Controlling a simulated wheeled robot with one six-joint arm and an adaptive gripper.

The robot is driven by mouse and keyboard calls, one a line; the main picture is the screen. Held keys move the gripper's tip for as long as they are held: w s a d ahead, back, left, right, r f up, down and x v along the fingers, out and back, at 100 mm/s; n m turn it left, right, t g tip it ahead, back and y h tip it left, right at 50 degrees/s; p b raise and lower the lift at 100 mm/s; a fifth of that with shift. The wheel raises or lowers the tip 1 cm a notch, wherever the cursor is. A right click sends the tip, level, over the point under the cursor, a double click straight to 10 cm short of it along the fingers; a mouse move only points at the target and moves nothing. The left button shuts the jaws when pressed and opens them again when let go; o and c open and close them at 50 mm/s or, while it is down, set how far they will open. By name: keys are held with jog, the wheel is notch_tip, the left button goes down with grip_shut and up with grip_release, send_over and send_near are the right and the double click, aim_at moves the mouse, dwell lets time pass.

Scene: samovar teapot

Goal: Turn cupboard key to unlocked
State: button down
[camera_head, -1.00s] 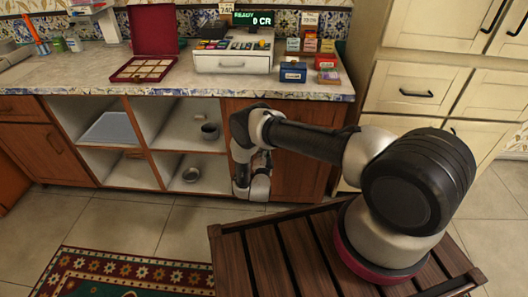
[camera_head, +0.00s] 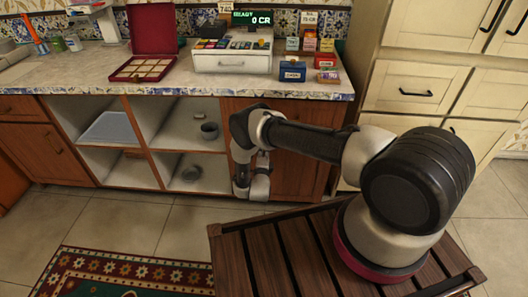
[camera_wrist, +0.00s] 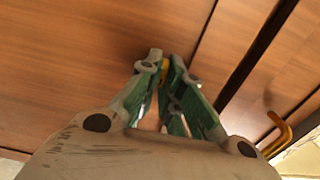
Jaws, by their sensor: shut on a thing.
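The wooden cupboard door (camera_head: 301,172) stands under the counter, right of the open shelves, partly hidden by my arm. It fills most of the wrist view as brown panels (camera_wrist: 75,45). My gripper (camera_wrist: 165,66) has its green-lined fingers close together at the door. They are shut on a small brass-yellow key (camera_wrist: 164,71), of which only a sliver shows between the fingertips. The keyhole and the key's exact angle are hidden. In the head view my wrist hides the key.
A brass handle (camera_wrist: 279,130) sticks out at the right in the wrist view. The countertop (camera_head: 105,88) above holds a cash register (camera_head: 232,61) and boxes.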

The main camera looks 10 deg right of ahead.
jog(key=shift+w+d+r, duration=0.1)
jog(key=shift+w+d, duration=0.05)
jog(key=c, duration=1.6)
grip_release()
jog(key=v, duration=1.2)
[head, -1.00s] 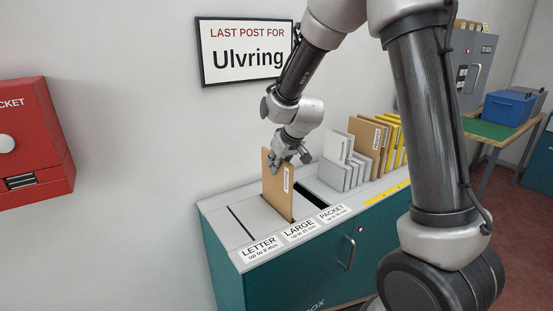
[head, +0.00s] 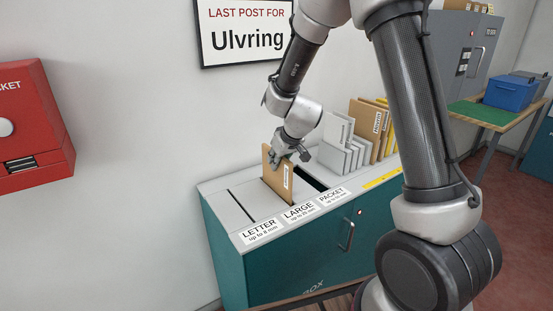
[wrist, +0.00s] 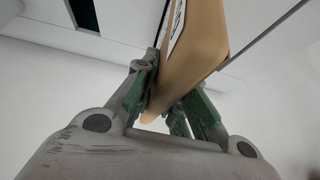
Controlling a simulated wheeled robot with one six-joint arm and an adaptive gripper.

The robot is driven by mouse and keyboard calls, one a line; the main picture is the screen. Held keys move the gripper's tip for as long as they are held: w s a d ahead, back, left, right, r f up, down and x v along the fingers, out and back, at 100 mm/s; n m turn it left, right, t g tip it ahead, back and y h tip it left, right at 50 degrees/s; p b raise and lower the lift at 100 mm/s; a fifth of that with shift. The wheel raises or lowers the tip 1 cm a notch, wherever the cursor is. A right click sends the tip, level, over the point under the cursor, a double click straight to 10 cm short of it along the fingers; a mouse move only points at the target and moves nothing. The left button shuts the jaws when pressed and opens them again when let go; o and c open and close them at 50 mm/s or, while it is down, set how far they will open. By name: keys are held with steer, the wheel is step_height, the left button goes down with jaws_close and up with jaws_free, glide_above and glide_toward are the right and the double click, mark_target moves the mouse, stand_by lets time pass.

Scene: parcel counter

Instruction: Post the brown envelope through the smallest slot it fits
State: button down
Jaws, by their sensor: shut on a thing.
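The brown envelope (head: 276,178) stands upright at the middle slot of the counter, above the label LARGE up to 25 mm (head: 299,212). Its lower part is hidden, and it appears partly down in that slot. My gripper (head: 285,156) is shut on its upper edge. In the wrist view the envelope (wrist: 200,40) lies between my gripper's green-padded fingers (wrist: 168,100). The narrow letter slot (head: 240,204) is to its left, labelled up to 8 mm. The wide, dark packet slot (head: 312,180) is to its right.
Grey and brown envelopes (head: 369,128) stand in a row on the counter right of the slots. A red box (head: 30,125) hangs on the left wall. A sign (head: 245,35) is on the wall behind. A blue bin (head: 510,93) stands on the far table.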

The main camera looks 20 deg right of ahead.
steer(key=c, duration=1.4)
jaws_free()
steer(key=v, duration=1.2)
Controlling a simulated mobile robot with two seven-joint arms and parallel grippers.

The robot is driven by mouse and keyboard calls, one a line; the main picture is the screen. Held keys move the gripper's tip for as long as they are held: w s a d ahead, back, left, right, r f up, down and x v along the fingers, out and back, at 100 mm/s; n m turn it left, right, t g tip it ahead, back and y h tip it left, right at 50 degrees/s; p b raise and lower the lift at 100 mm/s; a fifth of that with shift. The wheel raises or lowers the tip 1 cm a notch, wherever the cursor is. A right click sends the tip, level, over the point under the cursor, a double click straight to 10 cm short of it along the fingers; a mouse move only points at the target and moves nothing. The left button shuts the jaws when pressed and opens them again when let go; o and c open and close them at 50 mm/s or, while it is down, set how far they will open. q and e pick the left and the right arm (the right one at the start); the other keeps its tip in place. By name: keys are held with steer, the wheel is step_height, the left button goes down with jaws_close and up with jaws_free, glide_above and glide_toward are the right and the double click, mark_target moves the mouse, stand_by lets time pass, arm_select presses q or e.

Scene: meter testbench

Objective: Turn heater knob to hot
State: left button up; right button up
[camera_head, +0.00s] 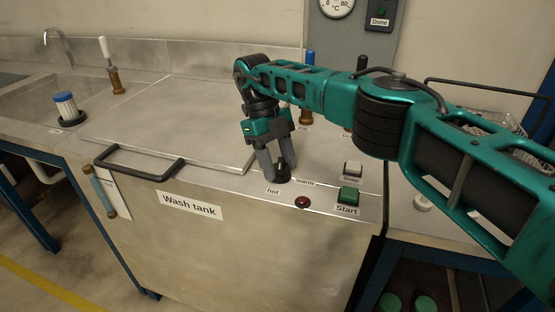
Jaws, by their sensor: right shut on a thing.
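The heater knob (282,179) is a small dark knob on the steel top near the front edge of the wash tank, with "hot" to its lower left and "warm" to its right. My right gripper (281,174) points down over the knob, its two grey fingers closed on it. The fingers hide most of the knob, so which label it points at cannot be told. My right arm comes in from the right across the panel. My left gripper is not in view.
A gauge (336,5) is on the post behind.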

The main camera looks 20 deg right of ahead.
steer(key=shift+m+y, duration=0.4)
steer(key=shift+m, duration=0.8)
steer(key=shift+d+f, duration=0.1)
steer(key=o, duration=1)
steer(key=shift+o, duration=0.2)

=== Given request ===
Skip the pictures and quote each line of the entries above, from the first through the line with "[camera_wrist, +0.00s]", exactly as it appears.

=== Task result ===
Controlling a simulated wheeled robot with one six-joint arm and an adaptive gripper.

The robot is driven by mouse and keyboard calls, one a line; the main picture is the screen. Held keys move the gripper's tip for as long as they are held: w s a d ahead, back, left, right, r f up, down and x v along the fingers, out and back, at 100 mm/s; n m turn it left, right, t g tip it ahead, back and y h tip it left, right at 50 degrees/s; p b raise and lower the lift at 100 mm/s; a fifth of that with shift. The wheel raises or lowers the tip 1 cm a notch, wherever the cursor is. A right click sends the tip, level, over the point under the cursor, a double click straight to 10 cm short of it along the fingers; a mouse move only points at the target and moves nothing. The left button shuts the jaws when pressed and opens them again when let go; o and c open and close them at 50 mm/s or, while it is down, set how far they will open. By name: keys are held with jog, the wheel is notch_tip, the left button goes down with grip_shut and up with grip_release, send_over and send_near are the right and the double click, aim_at moves the mouse, dwell lets time pass.

Scene: samovar teapot

Goal: Turn cupboard key to unlocked
State: button down
[camera_head, -1.00s] 
[camera_head, +0.00s] 
[camera_wrist, +0.00s] 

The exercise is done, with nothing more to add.